Collected data entries -
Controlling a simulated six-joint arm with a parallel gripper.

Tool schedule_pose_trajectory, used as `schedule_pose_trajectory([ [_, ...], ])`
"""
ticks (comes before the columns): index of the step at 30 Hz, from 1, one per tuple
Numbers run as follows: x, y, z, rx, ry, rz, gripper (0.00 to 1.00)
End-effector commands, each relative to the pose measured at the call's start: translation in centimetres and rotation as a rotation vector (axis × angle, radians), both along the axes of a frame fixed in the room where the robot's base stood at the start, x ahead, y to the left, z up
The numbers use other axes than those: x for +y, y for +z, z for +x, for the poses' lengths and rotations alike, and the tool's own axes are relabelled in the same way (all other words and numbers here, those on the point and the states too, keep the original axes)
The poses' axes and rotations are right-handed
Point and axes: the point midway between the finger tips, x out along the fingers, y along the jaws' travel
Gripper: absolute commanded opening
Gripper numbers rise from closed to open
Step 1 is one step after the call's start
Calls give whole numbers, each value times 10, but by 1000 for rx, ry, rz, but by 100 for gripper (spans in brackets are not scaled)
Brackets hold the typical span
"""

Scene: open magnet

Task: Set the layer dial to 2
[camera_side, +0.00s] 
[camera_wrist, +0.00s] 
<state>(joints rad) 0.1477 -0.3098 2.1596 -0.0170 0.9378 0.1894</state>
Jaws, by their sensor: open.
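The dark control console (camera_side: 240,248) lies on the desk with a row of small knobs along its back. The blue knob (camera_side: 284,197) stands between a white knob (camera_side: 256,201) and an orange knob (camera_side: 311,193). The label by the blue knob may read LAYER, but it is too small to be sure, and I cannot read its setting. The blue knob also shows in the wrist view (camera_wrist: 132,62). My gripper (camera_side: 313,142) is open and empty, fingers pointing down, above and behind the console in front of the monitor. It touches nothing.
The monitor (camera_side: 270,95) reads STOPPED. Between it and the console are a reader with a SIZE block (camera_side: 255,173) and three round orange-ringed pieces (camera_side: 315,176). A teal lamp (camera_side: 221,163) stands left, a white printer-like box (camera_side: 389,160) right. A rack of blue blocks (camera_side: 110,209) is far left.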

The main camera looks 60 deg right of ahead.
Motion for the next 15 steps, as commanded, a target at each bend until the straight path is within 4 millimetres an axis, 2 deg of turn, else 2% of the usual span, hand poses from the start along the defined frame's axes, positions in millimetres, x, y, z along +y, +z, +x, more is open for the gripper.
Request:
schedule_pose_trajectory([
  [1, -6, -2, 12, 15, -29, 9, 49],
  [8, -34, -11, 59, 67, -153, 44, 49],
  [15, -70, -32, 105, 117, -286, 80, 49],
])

* * *

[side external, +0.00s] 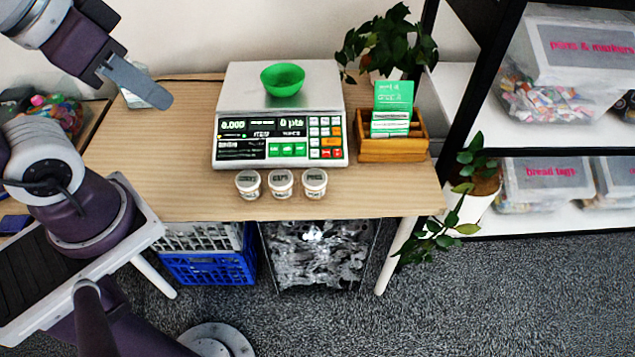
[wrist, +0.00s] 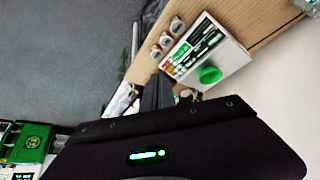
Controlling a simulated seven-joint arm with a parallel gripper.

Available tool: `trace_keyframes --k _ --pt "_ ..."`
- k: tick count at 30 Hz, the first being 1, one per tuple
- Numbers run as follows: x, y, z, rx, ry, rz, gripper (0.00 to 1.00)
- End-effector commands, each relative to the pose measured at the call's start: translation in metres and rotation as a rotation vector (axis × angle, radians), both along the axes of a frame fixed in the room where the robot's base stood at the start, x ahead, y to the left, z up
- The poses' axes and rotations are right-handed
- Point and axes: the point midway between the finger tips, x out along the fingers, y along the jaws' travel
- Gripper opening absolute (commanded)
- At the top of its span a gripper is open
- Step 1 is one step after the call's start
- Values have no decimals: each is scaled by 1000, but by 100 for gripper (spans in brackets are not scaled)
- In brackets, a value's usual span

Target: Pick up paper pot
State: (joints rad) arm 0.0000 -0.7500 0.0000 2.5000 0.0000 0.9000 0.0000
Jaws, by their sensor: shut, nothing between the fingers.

==

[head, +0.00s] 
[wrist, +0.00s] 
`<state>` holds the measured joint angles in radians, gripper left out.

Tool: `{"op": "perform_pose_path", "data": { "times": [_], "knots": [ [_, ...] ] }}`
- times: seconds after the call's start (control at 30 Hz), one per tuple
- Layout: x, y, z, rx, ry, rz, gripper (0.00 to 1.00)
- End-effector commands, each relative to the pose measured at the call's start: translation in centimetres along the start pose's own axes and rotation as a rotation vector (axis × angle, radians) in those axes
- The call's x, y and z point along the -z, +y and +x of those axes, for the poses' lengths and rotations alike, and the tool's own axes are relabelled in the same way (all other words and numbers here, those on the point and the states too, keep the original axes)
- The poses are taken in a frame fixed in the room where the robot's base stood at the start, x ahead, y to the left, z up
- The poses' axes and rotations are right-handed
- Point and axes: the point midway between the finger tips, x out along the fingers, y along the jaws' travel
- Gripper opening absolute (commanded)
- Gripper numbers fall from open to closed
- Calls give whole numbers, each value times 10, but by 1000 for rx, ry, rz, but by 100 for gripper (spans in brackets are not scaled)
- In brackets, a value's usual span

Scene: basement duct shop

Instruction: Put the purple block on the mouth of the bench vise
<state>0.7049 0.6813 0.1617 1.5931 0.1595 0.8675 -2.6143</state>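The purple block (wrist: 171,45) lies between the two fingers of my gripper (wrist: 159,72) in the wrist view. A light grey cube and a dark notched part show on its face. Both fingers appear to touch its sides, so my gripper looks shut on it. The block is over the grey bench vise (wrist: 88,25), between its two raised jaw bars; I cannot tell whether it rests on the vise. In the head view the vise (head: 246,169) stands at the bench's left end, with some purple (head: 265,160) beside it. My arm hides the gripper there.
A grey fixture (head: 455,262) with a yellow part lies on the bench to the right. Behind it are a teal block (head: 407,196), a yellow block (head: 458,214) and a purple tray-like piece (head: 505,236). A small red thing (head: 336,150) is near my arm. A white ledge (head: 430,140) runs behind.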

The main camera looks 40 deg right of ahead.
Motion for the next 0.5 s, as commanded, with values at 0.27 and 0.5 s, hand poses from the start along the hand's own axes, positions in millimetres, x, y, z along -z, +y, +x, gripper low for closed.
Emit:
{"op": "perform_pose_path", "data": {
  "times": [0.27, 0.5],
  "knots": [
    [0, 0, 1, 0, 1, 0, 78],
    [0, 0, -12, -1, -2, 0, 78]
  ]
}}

Short task - The answer is one number: how many lines of the material above contain "other".

Solution - 2